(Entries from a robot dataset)
## Start
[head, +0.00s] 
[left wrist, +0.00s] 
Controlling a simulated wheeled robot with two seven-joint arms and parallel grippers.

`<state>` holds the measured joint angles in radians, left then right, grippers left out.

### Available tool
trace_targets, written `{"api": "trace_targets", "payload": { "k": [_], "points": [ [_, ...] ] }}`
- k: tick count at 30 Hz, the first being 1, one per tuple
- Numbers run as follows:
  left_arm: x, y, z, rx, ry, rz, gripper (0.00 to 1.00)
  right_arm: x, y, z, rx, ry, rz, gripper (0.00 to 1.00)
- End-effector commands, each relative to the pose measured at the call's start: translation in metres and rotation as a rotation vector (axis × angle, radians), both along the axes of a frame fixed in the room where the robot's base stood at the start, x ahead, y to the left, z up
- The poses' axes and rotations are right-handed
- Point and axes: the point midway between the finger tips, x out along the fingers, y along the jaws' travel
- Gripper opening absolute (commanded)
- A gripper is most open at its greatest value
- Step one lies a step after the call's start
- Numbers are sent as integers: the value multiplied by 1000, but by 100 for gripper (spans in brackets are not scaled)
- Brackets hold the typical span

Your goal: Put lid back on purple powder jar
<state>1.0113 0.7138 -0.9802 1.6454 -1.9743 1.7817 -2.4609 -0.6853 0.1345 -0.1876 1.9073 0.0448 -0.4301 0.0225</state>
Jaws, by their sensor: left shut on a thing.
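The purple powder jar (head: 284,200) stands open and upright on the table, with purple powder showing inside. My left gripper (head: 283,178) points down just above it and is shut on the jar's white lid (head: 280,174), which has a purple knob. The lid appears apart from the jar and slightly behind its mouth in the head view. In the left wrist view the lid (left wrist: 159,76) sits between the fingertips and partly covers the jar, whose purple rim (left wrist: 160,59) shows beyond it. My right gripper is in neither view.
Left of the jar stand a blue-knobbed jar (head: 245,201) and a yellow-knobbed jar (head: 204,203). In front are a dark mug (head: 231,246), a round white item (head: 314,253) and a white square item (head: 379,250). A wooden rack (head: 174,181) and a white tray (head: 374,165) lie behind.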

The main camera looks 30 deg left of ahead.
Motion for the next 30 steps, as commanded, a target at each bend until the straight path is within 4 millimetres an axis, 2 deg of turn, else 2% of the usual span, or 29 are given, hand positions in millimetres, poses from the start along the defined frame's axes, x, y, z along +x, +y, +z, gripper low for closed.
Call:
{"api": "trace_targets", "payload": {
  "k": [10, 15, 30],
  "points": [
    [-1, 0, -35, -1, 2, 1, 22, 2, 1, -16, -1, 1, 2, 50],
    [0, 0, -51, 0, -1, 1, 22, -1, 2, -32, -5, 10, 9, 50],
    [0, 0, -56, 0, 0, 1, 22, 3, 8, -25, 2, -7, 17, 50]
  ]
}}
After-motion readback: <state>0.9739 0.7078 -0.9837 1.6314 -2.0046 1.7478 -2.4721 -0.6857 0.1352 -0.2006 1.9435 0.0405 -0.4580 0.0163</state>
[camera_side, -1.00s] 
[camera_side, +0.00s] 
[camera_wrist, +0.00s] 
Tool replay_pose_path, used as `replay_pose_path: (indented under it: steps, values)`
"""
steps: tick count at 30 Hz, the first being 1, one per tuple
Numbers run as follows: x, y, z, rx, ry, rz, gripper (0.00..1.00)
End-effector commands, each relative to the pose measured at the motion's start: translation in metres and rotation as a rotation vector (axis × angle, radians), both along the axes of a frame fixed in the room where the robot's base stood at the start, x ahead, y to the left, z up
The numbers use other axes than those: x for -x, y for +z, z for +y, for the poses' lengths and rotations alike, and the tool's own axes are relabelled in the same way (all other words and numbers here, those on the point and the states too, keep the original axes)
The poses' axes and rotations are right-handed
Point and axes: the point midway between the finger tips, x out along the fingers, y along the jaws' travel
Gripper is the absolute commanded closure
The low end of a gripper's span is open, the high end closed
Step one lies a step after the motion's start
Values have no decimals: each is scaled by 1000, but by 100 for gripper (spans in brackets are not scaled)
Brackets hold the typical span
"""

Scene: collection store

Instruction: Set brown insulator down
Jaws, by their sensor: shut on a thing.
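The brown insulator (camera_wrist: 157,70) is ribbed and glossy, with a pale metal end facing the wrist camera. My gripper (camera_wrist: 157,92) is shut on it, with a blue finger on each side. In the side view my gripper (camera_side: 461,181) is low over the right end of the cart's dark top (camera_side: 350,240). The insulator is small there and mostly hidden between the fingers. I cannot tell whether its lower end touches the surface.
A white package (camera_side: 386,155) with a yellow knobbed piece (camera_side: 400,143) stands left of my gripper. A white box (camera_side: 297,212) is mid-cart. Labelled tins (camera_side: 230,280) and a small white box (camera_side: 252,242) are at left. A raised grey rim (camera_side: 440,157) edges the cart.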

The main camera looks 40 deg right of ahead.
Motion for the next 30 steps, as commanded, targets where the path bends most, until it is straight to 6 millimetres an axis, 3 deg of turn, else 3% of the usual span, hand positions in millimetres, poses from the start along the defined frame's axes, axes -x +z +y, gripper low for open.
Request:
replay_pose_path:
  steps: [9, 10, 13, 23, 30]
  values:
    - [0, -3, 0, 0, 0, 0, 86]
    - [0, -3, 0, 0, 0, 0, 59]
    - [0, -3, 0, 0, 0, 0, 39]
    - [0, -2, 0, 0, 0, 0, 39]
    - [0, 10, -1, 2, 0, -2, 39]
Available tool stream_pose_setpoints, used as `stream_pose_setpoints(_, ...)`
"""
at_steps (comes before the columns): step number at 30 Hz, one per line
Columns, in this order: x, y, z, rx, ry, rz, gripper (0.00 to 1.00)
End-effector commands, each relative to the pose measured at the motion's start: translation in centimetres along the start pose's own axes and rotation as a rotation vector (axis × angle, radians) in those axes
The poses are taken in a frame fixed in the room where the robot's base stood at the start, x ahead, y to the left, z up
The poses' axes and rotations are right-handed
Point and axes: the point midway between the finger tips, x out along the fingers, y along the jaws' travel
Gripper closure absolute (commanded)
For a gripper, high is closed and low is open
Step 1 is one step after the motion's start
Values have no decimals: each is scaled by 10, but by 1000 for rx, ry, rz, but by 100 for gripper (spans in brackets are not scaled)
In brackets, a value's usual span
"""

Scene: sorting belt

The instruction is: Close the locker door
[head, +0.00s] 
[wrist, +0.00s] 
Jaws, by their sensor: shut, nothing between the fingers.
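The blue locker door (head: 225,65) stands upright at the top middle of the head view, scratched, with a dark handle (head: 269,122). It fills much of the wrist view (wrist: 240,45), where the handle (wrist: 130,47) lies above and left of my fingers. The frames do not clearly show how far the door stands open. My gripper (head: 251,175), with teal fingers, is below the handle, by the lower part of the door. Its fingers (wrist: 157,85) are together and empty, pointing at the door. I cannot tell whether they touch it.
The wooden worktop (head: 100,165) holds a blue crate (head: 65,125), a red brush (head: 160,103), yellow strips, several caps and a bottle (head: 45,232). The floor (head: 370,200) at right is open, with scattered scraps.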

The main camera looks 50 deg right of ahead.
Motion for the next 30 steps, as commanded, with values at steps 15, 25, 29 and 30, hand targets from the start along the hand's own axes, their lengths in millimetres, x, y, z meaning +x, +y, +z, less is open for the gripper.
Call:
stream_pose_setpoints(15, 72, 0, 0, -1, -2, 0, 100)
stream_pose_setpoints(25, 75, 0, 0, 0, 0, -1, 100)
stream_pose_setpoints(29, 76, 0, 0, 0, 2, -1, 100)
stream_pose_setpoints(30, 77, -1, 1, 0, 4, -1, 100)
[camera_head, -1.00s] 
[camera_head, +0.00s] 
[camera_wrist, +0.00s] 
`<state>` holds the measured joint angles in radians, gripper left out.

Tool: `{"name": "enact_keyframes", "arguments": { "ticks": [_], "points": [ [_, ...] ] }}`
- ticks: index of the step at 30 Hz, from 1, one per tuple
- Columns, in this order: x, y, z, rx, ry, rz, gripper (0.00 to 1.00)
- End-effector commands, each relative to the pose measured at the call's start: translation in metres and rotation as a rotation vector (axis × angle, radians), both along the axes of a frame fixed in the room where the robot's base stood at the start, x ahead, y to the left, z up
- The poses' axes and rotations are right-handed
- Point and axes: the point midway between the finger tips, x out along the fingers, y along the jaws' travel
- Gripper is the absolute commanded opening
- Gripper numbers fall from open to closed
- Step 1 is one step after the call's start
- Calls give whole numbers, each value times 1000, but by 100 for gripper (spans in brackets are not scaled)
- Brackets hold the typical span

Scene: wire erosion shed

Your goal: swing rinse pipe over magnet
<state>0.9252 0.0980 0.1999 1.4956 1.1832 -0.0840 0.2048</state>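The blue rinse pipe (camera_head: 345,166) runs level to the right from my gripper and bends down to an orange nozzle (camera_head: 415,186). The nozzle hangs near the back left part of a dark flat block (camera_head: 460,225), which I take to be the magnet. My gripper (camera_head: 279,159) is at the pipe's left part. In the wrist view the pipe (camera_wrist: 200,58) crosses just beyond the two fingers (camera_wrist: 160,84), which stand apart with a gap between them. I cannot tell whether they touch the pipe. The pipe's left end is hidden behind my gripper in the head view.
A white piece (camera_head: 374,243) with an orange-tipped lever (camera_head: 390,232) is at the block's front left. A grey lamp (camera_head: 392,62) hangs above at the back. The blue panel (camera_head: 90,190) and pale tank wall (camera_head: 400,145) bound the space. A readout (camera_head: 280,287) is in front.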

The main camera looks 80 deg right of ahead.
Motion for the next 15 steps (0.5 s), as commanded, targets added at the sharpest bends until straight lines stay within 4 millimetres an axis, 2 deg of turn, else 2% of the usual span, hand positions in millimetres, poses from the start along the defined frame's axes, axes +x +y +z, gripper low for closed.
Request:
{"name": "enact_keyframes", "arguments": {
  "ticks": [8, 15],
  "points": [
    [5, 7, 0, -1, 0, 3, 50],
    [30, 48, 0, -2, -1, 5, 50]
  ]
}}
## End
_Work instructions:_ Show the lines that mention the word "decimals".

_Worked answer:_
Values have no decimals: each is scaled by 1000, but by 100 for gripper (spans in brackets are not scaled)
Values have no decimals: each is scaled by 10, but by 1000 for rx, ry, rz, but by 100 for gripper (spans in brackets are not scaled)

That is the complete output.